Listen, Watch and Ask the Right Questions: We start with the business problem. The business problem will usually reveal the type of information that you work with, and more importantly how you work with it.  Everything from how people get the data, how they work with it, who needs it and when, and where it ends up after everyone is done with it. This applies to oil and gas wells, documents, workflows, or even corporate performance dashboards. I mean, every little thing we do is about accessing, manipulating and pushing information back into the system.

Mock it Up: Now that you have the whole picture, it is time to design a system that makes sense. I am not even going to mention technology or design principles here, because I expect that a decent architect, visual UX expert and a visual designer bring their best to the table. However, since this little article is about design, I am going to give you some tips:

a. Build a UI to solve the simplest business problem first: When you are dealing with a lot of complex business processes and flows, things can easily start to look like an airplane cockpit. Gross. Take a page out of Staples: users and I want/expect ONE button, called “Easy”. So make the interface easy to use and make it solve one problem.

b. Add more functionality in an iterative fashion: Who ever thought Agile applied to design as well!? Well it does. Keep creating layers and adding more and more functions. Sometimes it even makes sense to solve the second problem in a separate flow and then slowly merge it in with the first one. Now I know, this takes time, and billable hours fly by quick. This is why I recommend to solve the problem in the simplest terms and make the other flows “fit” your original design.

c. Hide the complexity until it is required. I said easy right? OK, good.  Remember back in 1995 when Microsoft Word had like 60 buttons on the screen? Look at it now, even Microsoft realized the stuff was too daunting. One of the most impeccable modern designs I have seen in recent years for a development IDE is MonoDevelop (the screenshots are of version 3. Check out version 4 and 5 and see the huge difference) Genius!
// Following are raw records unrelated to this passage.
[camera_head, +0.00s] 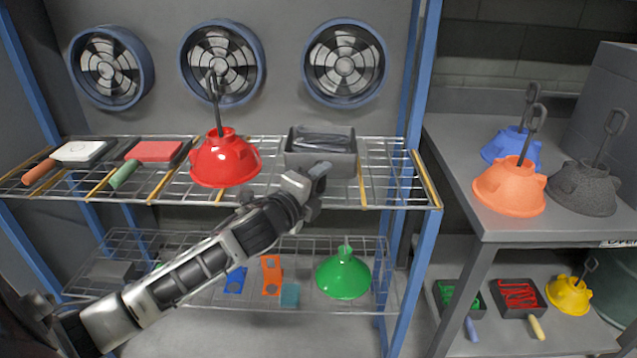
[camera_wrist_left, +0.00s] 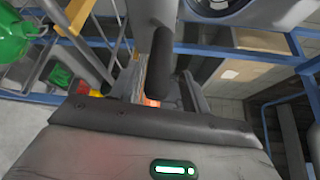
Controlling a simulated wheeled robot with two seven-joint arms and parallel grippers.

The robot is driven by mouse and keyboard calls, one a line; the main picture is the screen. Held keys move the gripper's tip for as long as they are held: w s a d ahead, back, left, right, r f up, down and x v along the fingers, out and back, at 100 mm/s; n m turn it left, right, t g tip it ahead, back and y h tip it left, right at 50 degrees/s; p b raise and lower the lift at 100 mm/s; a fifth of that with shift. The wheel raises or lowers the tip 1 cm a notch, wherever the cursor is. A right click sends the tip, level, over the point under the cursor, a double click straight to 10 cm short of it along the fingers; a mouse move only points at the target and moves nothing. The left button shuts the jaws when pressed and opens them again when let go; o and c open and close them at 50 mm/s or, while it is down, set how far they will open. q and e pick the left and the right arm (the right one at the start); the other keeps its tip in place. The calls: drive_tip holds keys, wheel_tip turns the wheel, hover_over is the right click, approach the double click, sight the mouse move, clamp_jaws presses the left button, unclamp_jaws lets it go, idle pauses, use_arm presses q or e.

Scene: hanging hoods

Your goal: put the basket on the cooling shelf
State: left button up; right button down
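A dark grey open-topped bin (camera_head: 334,160), which looks like the basket, sits upright on the upper wire shelf (camera_head: 388,172) under the fans. Dark bars or contents show inside it. My left gripper (camera_head: 316,186) is just in front of and below the bin's front face. It overlaps the bin in the picture; whether they touch is unclear. In the left wrist view a dark rounded part (camera_wrist_left: 168,55) stands over the palm, and I cannot see clearly whether the fingers are apart. My right gripper is not in view.
A red hood (camera_head: 222,160) and two flat handled tools (camera_head: 152,152) share the upper shelf. A green hood (camera_head: 343,275) is on the lower shelf. Three round fans (camera_head: 345,62) line the wall. Orange (camera_head: 512,188), blue and dark hoods stand on the right counter.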

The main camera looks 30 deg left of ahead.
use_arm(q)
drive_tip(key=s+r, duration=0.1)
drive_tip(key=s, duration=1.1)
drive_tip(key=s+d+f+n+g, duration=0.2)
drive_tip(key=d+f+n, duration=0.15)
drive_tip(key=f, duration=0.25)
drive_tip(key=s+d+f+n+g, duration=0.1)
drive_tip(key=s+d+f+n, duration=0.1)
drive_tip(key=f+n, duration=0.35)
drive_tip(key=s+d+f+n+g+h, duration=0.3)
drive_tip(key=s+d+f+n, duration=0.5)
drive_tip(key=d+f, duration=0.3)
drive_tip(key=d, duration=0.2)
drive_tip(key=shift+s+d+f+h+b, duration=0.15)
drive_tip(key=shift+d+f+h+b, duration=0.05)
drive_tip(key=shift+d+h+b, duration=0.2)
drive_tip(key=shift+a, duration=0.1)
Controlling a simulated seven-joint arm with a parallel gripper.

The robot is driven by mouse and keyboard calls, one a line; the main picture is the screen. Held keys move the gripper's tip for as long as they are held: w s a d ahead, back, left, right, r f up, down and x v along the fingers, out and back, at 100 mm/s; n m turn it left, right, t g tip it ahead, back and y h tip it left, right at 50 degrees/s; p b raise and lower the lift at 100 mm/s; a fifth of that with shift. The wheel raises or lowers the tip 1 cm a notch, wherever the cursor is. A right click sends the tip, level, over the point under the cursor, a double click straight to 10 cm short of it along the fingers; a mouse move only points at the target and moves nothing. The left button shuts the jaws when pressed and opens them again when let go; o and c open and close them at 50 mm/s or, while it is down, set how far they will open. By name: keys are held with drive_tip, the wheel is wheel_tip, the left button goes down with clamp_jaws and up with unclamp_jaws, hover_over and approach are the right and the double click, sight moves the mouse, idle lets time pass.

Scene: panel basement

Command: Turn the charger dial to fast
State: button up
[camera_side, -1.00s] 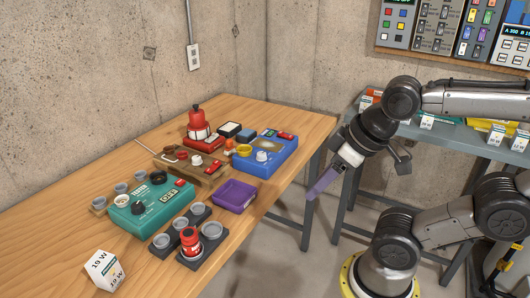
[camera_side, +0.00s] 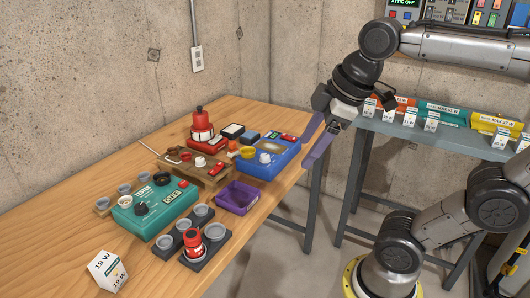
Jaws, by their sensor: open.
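A teal box (camera_side: 154,205) on the wooden table has a black dial (camera_side: 141,208), a white knob and a small display that seems to read OFF. A blue box (camera_side: 268,157) farther back has a white dial (camera_side: 265,158), a yellow ring and a tan panel. The lettering is too small to tell which box is the charger. My gripper (camera_side: 307,153) has purple fingers, spread apart and empty. It hangs in the air by the table's right edge, to the right of the blue box and touching nothing.
A purple tray (camera_side: 238,198) sits between the boxes. A red bottle-like object (camera_side: 202,124), a brown wooden block (camera_side: 195,169), grey cup holders (camera_side: 190,229) and a white 19 W block (camera_side: 108,270) also stand there. The table's left part is clear. A grey bench (camera_side: 430,140) holds labelled boxes.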

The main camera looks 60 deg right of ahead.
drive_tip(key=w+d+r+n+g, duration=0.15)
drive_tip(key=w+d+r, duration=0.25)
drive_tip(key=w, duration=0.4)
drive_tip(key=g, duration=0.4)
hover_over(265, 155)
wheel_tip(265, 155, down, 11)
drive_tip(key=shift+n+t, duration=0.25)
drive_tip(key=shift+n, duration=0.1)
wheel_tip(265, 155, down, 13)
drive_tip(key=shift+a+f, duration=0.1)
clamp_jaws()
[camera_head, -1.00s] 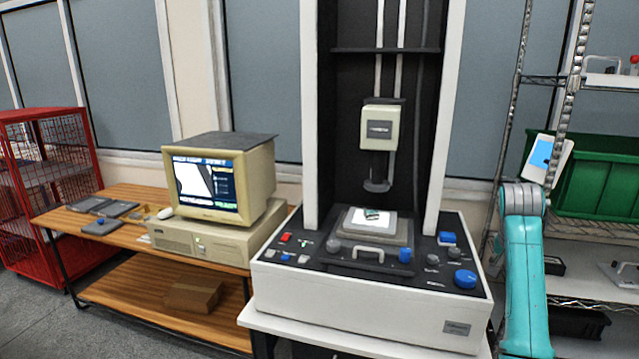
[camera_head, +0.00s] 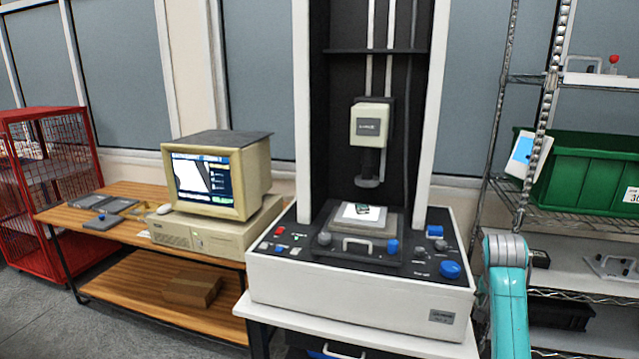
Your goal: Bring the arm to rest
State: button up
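My teal arm (camera_head: 507,300) shows at the lower right, with a grey ribbed joint at its top. Only this part of the arm is in the picture. My gripper is out of view, so I cannot see whether it holds anything. The arm stands in front of the metal shelf and to the right of the measuring machine (camera_head: 360,300), with no visible contact. The probe head (camera_head: 370,125) hangs above the stage.
A wooden bench (camera_head: 130,232) with a beige computer (camera_head: 215,185) stands left of the machine. A red cage (camera_head: 40,190) is at the far left. The wire shelf at right holds a green bin (camera_head: 590,185) and fixtures. Grey floor (camera_head: 140,330) shows at lower left.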

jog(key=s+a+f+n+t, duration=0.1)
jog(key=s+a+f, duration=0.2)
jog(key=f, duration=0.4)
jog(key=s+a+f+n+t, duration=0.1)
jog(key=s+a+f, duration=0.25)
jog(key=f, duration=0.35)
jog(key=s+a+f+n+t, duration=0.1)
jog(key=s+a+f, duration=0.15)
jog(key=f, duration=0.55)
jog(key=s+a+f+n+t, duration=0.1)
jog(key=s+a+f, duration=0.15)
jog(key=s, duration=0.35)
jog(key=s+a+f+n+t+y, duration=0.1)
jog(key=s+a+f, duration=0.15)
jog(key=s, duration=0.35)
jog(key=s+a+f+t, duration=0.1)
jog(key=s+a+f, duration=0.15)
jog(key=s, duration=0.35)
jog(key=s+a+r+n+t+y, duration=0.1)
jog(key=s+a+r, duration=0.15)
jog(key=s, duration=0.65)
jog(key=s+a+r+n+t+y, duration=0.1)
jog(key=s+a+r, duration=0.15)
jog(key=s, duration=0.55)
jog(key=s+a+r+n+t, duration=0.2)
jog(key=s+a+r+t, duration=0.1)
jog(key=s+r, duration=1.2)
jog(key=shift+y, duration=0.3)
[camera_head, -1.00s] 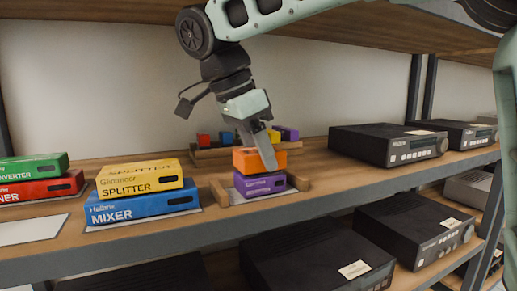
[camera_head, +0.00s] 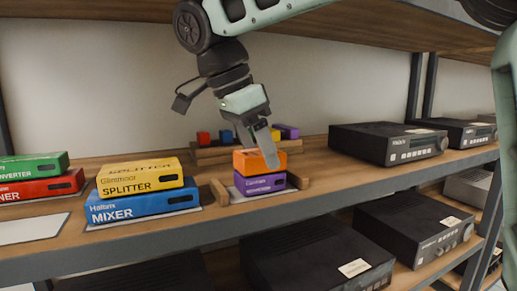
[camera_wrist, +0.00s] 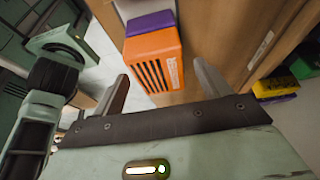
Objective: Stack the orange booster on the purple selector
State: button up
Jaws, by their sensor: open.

Modern design involves clean lines, no clutter, big bold buttons, vivid colors and a huge emphasis on the main controls. Check out the interior of the Mercedes Benz S-Class vs. something like an Acura or even a BMW. The Benz has a beautifully designed, uncluttered interior where I don’t feel like I poke my head into a Christmas tree! Remember, one button! Now, when the user clicks that button, only the most required buttons appeared. Not disabled buttons, or buttons that, when clicked, give you an error message, just the ones they need to go to the next step.

d.  Let the user drive: It is actually extremely challenging to design interfaces that are simple and empower the user, learn with him or her, and offer complexity only when required. A lot of the time, the simple interfaces force the user to repeat a process over and over, which creates frustration. Or worse yet, the simple UIs also make decisions for the user. Big no no. Make sure to always give the user enough power to take the process down a different track if required.

Build it in Pieces and Involve the Customer: I recommend an iterative approach around the development and involve the customer as much as possible at every stage gate. Avoid the big 1986 black cloth style reveal. Not cool. Work with the customer to evolve the idea at every stage and then tell them it’s their idea and their product — which will actually be true. Watch the relationship blossom too.

User Test It: Finally, let the users pick at it. You will be amazed what happens with your original flows. They will morph and change and grow and shrink to fit exactly what the users need. Oh yeah, note to self: At this stage, check your design and UX ego at the door.

So, you want some good tips, right? All this process but no actual real information to take away to Photoshop. OK..ok. Here is my take on where things are going:

Big FMAs (scrollers with headlines and videos), and little studded WebParts on the home page are nearly done with. This was popular for the last 5 years and it’s slowly giving way to application/desktop style web properties that look more and more like the Android interface than a “webpage”. HTML5 really helps here.

Data visualization is the next big thing! That is, say you are working with a workflow to submit a request form. You could just offer the good old data grid style “fill out your expenses here.”  Again, this approach was cool in the 1990s and somehow even still survived until recently. Nowadays you will present the user with an infographic of what the whole process looks like, with a little blue glowing “Start here” sign, then you offer a neatly spaced out form, wizard style. Then when they submit it, back to the infographic workflow, but now with an indicator around the second step, saying “Awaiting approval.”

Mobility is now standard. Your question should be, “What device don’t you care about” rather than “Should it work on the phone”. Here is another little tip: design it for the tablet first, then extrude the the design to fit the PC and the phone. Trust me, much easier than any other approach.

IE8/9 is almost dead. That’s right, it’s really a question of months before you can dump HTML4 entirely and then its a whole new ballgame, literally. Watch HTML5 make it rain!

Hypercard Revived? Well, perhaps. Before there was Word, and before there was HTML and even before there was an Internet, our favorite innovator Apple came up with the coolest technology ever that gave birth to WYSIWYG.  Never heard of it? Read.  Now take this concept and apply aspects of it to the tools that you build for your customer.   Oh yeah, can you think of a tool that lets you do this today? Nope! Yeah, there is a huge gap/market opportunity for a company who builds a quasi programming/design tool for business that is simple enough for non-developers to use.

There. I hope you found my little scattered article interesting!